Most folks probably don’t really want or need to know much about an artist, but there may be a few, so this is for them.
I didn’t go to art school or college, I’d always loved drawing and painting but school just wasn’t in the cards, didn’t have the cash. I did a bit of running away from home and half-assed adventuring and then plopped down in NYC and worked as a nanny for several years (and met my future partner, writer/ photographer John Damn Seven).
My favorite part of nannying was reading beautifully illustrated books to wee ones, and I got it into my noggin that might be something I would like to do when I was a grownup. So, after several more years of nannying, this time in the Boston area, I decided to start seriously putting some effort in that. At this time, John and I were creating an indie comic book series together so I was starting to hone my drawing skills… then we had twin sons and then I started seriously trying to give illustrating a go (read: I can’t afford daycare, I need to figure how to make money from home, so let’s start trying to sell illustrations to parenting papers for $15 each)
Slowly I started illustrating actual children’s books and did that for about fifteen years, including some favorites that John and I created together.
For most of that time, my creative soul was totally being satisfied by illustrating. Until one day when it wasn’t. There are dark parts of me along with the light parts, things that I kept having to shove aside, because I was spending 100% of my creative time drawing fairies and happy families. Obsessions with decay, decay, decay, and bones, and the beauty of life cycles, and maggots and beetles, and CROWS and trees and obsessions with why we are the way we are, the history of mental illness and Victorian insane asylums, more time spent exploring abandoned farmhouses and factories and subways, what is IN that dark corner? Oh! It’s a person! Sorry! , so many things that occupied my physical and mental time… many illustrators can express their darker parts successfully, I just couldn’t, and definitely not in the medium of children’s publishing, at least not in the path I had carved out for myself.
Three dimensional work
At the same time, I needed to start making things with my hands. The characters and stories in my head could no longer be contained on a flat piece of paper. They needed to be able to stand and walk, maybe hugged. So, about 6 years ago, I started twisting bits of wire and sticks and fabric together and started to make some very rudimentary creatures.
And then, inspired by an article about artist’s Nathalie L’ete’s studio I became almost infuriatingly compelled to make paper-mache friends. I think synapsis in my brain actually started EXPLODING…. WAIT a minute! It looks like she’s just making the things she wants to make! She has giant rabbits and hanging sausages and dolls dolls dolls and rugs and WOAH! It hadn’t ever actually occurred to me to just make things that I wanted to surround myself with. I’m not sure why, it seems so obvious now. I made a five foot tall cat, who lived in our kitchen for a while (til some tiny bugs started eating her) , and a lady pig who sat on my desk.
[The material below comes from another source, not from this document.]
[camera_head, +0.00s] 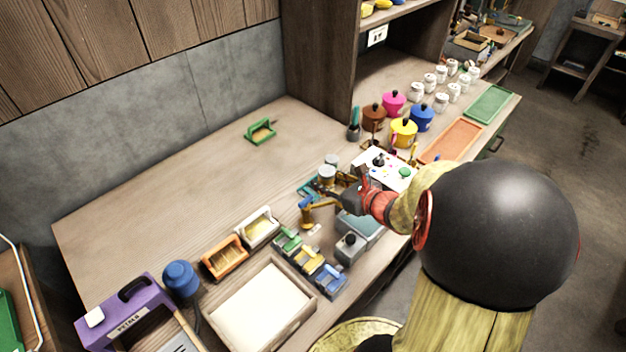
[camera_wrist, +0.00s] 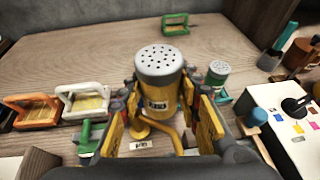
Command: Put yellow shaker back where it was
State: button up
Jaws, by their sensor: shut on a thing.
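A green shaker (camera_wrist: 217,74) with a grey lid stands apart, to the right of the held one. The base of the held shaker is partly hidden, so I cannot tell whether it touches anything.
A yellow curved piece (camera_wrist: 155,126) and a small label (camera_wrist: 138,145) lie just below the held shaker. Orange (camera_head: 225,258) and white (camera_head: 259,228) framed moulds stand at left.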

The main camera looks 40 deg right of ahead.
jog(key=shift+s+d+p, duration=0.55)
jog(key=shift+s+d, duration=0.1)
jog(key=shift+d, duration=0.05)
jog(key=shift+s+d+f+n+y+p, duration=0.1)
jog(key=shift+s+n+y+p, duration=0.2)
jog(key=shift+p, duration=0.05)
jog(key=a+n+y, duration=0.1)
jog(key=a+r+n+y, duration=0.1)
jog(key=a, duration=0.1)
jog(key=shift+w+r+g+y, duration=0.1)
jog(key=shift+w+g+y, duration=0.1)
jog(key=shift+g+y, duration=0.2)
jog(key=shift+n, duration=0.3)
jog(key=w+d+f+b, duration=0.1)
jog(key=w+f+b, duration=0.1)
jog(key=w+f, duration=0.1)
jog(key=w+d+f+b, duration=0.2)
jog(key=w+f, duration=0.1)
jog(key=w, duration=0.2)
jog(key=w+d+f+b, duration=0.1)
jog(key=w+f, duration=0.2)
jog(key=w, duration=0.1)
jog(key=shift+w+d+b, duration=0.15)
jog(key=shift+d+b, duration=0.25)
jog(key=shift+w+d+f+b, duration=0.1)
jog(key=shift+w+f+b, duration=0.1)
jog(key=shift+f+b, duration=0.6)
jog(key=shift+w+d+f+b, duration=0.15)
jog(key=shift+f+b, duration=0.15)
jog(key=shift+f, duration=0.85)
At first I just needed to teach myself basic construction- how to build armatures that would actually hold these characters up… (wait, I have chicken wire in the basement …) do I want the beings to be able to move their arms? their heads? their legs? Do I want them to stand? to hang? to wave? to walk? So I spent the next bunch of time literally filling my house with small things, BIG things, HANGING BIG things… I think adding the papier-mâché element was the final bit that my brain needed to help bring these characters to life.
At around this time we were in Budapest for a week and I experienced a couple things that left a huge impression: wooden puppets hanging in a bar (!), and a trip to the Semmelweiss Museum where I came face to face with small hand carved anatomical dolls that were used as teaching tools for hundreds of years and large, lifelike wax anatomical figures. These would inform how my art would start to evolve over the next few years in really profound ways.
Since then, all of the things that have been lurking in my brain, under cobwebs, maybe in nightmares, usually just in obsessive thoughts… having been find their way to the surface. and the more I make, the more that emerge. I showed them twice in kind of gallery settings at art house movie theaters, and I sold a few pieces. and just kept making things. Last year I decided that illustrating was no longer a thing I wanted to do on a regular basis, it kept losing the battle of my creative heart, (and to be honest, I’m older, tired, I just don’t have the competitive personality that you need to really thrive in publishing).
So, I applied to do some shows with my friend, artist Marianne Petit, who makes incredible pop-up book and other beautiful paper craft.
We had a blast. I met a bunch of really lovely people, got to see folks reacting to my work and actually sold some pieces and was like… yep, here we go. A dam burst and I cannot stop making.
It’s been such a fun, fucking ride. thank you so much for being a part of it.